» **DIRECTIVE**: Find each line in the following listing that has the string "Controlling", then state the count and nothing else.
*** GIVEN ENTRIES
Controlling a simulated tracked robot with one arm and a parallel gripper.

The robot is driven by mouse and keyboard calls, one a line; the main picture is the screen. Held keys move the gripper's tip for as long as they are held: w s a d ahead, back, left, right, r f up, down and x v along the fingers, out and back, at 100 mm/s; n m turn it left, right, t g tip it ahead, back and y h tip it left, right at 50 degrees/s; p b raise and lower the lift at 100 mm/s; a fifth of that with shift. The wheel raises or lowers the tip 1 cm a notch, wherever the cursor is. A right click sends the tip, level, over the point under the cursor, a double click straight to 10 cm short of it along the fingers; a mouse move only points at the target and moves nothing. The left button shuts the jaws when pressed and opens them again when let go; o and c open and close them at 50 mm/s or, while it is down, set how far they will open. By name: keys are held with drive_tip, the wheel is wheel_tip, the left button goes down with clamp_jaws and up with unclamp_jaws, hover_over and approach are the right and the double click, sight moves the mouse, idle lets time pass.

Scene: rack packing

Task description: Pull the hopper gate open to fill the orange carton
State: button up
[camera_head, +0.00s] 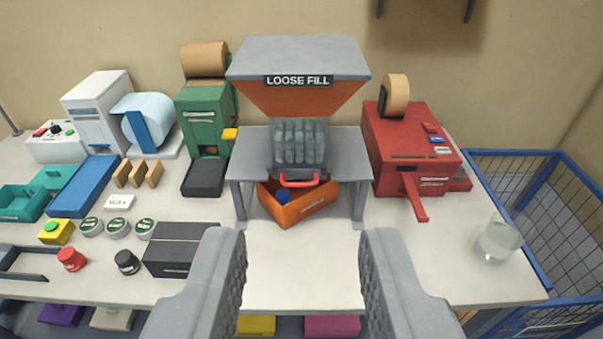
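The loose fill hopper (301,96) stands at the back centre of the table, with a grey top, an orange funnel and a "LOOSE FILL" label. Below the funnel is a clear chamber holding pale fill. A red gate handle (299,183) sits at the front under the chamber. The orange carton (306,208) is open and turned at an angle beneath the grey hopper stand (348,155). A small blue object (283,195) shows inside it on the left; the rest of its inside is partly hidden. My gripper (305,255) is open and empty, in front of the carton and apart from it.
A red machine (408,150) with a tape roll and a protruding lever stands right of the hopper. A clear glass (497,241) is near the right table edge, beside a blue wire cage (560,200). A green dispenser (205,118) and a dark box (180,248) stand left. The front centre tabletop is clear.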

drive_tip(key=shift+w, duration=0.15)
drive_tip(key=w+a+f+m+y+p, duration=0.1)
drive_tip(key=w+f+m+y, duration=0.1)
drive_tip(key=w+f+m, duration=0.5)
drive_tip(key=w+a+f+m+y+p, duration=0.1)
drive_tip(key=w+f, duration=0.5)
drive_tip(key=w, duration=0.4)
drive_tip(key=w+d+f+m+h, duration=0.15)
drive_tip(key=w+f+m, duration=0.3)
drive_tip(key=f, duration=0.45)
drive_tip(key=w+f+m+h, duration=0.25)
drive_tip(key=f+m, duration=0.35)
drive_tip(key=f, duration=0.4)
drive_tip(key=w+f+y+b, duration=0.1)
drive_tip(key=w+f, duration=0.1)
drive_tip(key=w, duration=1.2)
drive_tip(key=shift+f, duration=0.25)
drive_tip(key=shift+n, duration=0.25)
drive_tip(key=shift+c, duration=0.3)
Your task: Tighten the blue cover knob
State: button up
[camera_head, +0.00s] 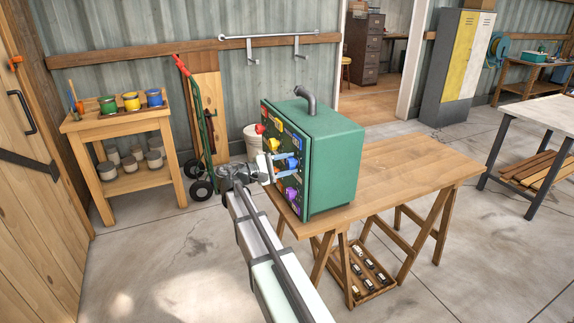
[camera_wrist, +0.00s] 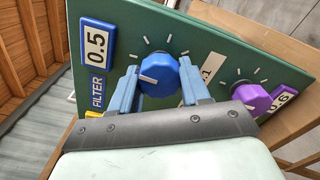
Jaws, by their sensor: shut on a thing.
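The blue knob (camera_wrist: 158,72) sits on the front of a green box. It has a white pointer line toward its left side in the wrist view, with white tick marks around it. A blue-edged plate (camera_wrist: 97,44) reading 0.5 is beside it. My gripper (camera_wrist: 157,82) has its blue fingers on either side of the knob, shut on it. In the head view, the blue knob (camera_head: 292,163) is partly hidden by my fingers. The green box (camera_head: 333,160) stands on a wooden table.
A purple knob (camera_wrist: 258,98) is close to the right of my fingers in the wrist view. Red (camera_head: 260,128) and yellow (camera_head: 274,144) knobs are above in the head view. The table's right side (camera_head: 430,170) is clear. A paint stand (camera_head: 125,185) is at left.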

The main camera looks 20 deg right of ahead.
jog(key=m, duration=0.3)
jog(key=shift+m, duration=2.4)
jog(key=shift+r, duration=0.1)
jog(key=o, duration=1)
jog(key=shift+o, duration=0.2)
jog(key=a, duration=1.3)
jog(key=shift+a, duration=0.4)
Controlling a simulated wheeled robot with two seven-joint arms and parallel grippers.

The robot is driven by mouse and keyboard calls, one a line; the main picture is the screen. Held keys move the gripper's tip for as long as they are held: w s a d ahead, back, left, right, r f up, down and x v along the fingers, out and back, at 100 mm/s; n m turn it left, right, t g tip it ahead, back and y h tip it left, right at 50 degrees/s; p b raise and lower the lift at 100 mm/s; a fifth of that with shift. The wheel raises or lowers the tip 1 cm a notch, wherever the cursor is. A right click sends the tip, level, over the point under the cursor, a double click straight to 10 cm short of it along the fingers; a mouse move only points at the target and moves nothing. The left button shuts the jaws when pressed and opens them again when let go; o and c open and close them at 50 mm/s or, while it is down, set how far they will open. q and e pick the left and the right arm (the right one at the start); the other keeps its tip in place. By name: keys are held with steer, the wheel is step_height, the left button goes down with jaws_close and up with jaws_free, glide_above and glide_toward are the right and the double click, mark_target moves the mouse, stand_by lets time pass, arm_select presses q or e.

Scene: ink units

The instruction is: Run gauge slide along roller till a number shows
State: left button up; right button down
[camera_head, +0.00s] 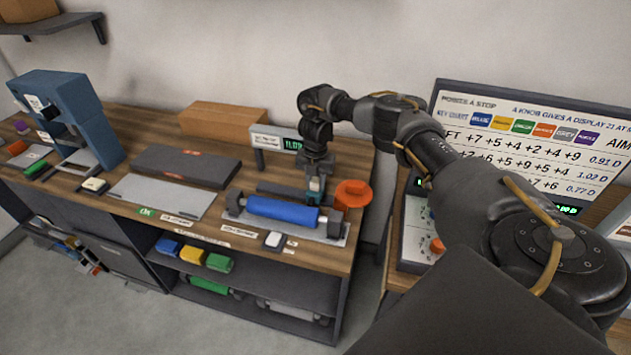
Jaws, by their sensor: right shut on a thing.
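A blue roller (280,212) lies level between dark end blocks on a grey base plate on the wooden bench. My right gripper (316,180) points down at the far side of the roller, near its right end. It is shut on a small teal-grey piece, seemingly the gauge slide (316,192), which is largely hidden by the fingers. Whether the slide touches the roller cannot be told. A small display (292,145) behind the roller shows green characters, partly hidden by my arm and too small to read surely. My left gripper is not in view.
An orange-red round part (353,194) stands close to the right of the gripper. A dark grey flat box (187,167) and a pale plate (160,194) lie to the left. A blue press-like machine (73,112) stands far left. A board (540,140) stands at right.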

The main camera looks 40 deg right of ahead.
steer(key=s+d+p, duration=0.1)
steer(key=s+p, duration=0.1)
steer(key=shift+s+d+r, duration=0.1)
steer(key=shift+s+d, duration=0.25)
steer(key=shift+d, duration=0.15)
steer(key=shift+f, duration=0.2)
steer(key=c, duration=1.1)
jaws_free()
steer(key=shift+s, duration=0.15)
******
*** GIVEN ENTRIES
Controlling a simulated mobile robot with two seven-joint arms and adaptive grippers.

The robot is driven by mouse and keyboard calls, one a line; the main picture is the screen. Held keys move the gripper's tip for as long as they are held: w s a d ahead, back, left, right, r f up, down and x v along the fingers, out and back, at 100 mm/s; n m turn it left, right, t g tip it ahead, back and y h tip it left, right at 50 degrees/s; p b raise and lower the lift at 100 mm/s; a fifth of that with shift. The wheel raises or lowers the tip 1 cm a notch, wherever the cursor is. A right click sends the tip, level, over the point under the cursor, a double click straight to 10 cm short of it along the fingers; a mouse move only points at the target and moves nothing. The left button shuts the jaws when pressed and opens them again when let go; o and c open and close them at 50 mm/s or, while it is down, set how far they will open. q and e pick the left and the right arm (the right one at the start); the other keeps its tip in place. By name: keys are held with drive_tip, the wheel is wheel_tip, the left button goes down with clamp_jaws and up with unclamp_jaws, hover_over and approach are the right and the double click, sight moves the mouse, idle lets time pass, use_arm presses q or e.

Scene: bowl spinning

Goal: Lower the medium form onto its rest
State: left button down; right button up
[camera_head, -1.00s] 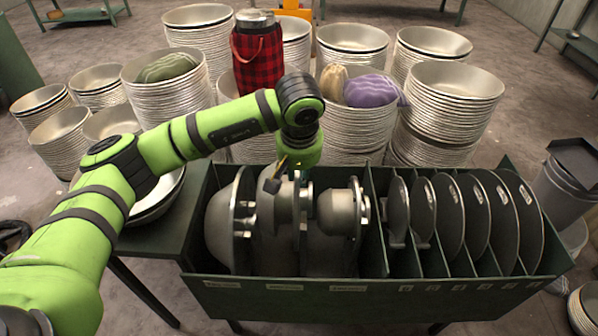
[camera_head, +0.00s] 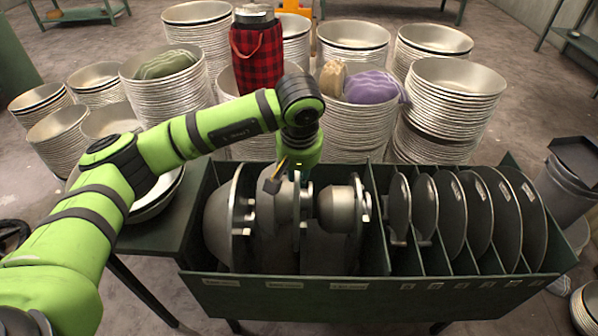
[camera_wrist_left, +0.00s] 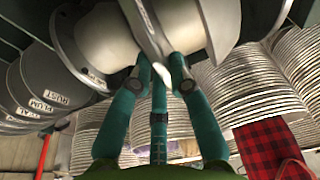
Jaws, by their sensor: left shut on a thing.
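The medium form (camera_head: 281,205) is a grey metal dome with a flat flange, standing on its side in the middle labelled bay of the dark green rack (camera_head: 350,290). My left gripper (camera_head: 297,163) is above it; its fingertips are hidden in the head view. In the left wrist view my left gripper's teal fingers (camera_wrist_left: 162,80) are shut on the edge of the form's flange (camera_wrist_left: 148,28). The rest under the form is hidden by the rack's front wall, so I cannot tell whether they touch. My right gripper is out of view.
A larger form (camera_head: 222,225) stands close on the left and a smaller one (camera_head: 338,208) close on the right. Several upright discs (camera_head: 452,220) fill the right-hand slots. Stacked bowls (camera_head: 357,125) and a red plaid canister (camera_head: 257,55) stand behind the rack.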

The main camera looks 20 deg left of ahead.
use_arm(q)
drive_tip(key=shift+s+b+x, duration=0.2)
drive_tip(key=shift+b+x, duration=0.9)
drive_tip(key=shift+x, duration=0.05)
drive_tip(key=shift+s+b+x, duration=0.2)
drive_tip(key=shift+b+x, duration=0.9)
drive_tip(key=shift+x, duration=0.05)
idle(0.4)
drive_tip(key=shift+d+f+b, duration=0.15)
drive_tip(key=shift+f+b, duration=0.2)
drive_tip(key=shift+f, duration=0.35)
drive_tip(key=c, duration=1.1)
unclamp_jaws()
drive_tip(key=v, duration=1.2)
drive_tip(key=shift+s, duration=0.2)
******
*** GIVEN ENTRIES
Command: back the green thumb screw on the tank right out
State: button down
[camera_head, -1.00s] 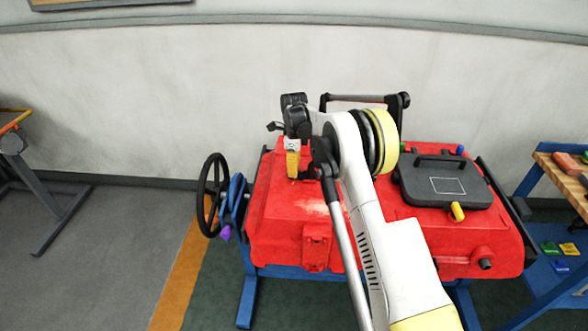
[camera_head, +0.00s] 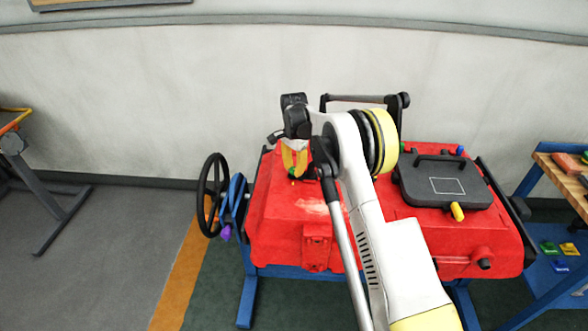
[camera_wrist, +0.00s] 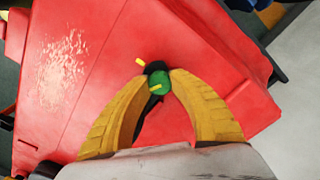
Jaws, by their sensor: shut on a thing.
******
» **EXERCISE ANSWER**: 3